The global grounding of the B737 MAX8 has led to Spicejet having to rely on older aircraft and halt its expansion plans with the MAX. When will the MAX be back in service is anybody’s guess. Will another airline order widebody?
Pricing war
Airlines in India have been locked in a bitter fare war in recent years. While costs have risen, fares haven’t. The fare war is not designed for market share. Instead, it is driven by ways to push passengers to fly.
While airlines have focused on lowering CASK (cost per available seat kilometre), the RASK (revenue per available seat kilometer) hasn’t seen the kind of upswing that would be needed to cover up the losses that have been incurring. IndiGo also reported losses in the previous year, though not yet at yearly levels.

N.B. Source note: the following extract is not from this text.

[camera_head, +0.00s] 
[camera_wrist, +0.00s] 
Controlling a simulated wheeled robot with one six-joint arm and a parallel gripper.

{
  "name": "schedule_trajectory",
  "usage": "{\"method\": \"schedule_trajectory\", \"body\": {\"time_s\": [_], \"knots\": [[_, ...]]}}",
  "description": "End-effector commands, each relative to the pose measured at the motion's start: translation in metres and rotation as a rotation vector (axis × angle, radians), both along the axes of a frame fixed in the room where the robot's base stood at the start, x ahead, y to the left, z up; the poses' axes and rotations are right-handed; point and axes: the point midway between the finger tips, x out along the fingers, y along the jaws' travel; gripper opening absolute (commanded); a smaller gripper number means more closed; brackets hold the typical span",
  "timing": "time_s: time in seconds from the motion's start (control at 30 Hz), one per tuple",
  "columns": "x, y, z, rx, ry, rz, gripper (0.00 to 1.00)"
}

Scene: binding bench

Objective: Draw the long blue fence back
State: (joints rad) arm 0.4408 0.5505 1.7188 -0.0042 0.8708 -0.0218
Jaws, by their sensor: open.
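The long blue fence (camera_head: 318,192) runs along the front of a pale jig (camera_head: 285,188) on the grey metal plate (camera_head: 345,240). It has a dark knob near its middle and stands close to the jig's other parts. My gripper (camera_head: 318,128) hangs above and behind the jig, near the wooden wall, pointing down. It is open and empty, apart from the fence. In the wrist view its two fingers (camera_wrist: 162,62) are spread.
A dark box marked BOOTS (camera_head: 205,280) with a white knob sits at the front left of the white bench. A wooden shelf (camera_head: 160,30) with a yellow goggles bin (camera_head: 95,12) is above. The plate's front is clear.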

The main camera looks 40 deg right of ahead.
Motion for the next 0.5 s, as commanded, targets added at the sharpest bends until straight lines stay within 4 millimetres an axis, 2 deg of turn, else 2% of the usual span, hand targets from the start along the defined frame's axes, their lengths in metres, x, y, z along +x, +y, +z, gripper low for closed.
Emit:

The pricing war is likely to continue, despite the aviation minister’s warning. The double-digit growth is driven by cheap fares. When fares rise,  growth suffers and for the kind of capacity that would be inducted if the Pratt & Whitney engine issue is resolved and the B737 MAX returns to service, pricing wars will continue as airlines try to fill up planes.
Airport Privatisation
After the first phase of airport privatization in the 2000s, the next phase started last year. However, like most schemes, this too was marred by controversy. The Adani group, which won the tender to manage six Indian airports, is yet to take over management and more airports are up for privatisation in the coming year. Quite a few regulatory challenges would come up. From a Duopoly of GMR and GVK, Indian already has an oligopoly of GMR, GVK, Adani and Zurich Airports. But will the government restrict number of airports per player or keep it unshackled? This condition would dictate the broad direction for years to come.